Parigi e il potere taumaturgico della bellezza

3 Febbraio 2018 - 4 Febbraio 2018

(Musée du Louvre, Nike di Samotracia)

Cicatrici e salvezza.
Sono le due parole che rimangono dopo avere eliminato quelle più scontate: è il gioco che facciamo quando siamo così stanchi da non avere più la forza di mettere un piede davanti all'altro e ci rimane solo quella di mettere in fila le parole, seduti al tavolino di un bar o su una panchina, pensando a cosa ci è rimasto alla fine della giornata.
Ci sono pochissime città che riescono a riconciliare l'anima con il mondo, l'interno con l'esterno. Ognuno ha le sue.
Per noi è Parigi: è l'unica che mette d'accordo sia me che il Piemontese.
Quando le brutture del mondo ci affliggono, quando ci sentiamo sovrastati dalla volgarità, quando abbiamo bisogno di credere che uno stato di grazia permanente sia possibile e che la bellezza possa salvare, se non l'universo almeno noi, ci rifugiamo qui.
Un ambo secco: partenza il sabato mattina all'alba e rientro la domenica sera tardi.
Testato ormai da diversi anni, il metodo funziona.
Niente fronzoli: poteva essere Cazzago Brabbia, ma Parigi è meglio.

(Hotel de Ville) 

 (Hotel de Ville)

 (Musée du Louvre, particolare della facciata)

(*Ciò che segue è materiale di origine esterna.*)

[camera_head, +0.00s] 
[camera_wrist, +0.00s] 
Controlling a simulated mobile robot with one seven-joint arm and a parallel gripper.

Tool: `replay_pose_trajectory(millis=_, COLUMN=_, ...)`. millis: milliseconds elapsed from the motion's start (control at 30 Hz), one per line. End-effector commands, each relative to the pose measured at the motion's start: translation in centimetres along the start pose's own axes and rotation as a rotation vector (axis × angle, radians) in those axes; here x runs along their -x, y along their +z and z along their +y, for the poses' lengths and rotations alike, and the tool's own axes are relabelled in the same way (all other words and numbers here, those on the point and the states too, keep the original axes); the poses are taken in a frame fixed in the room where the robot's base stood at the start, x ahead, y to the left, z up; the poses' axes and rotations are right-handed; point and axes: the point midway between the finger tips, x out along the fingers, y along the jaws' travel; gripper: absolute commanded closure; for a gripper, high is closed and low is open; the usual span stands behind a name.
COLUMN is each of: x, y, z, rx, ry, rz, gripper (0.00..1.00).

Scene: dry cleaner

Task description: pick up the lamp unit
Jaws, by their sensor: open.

 (La rivoluzione in metrò, fermata Bastille)

 (Musée du Louvre, particolare della facciata in Cour Carrée)

(Musée du Louvre, Pyramide) 

(Musée du Louvre, Tour Eiffel) 

(Musée du Louvre, particolare scultoreo) 

(Musée du Louvre, Cour Carrée) 

(Musée du Louvre, Cour Carrée) 

 (Musée du Louvre)

(Palais Royal, Galerie de Montpensier)

(Palais Royal, giardini) 

(Senna)

Insomma, le cicatrici vengono da Sylvia Plath, da quel suo "Voglio essere una cicatrice di parole".
La bellezza aiuta a cicatrizzare le ferite aperte dalla cattiveria gratuita, dall'indifferenza altrui, dalla crudeltà immotivata, dalle piccole meschinità quotidiane.
La bellezza cura, ripara, ricompone.
La bellezza salva.
Salva dalla tendenza congenita all'imbruttimento, a dare il peggio di noi.
Può restituire il respiro e la dignità.
E allora, quando sentiamo che è troppo, quando non possiamo andare oltre, veniamo qui.
Petit Palais, Opéra Garnier, Louvre, Musée d'Orsay, Orangerie, Pantheon.
O semplicemente una passeggiata senza meta.
Non importa dove, ovunque capiti e qualunque cosa si decida, qui troviamo riparo. Perché la sensazione è proprio questa.

 (Petit Palais)

 (Petit Palais, Le toast, Jean-Antonie Idrac e Jules Coutan)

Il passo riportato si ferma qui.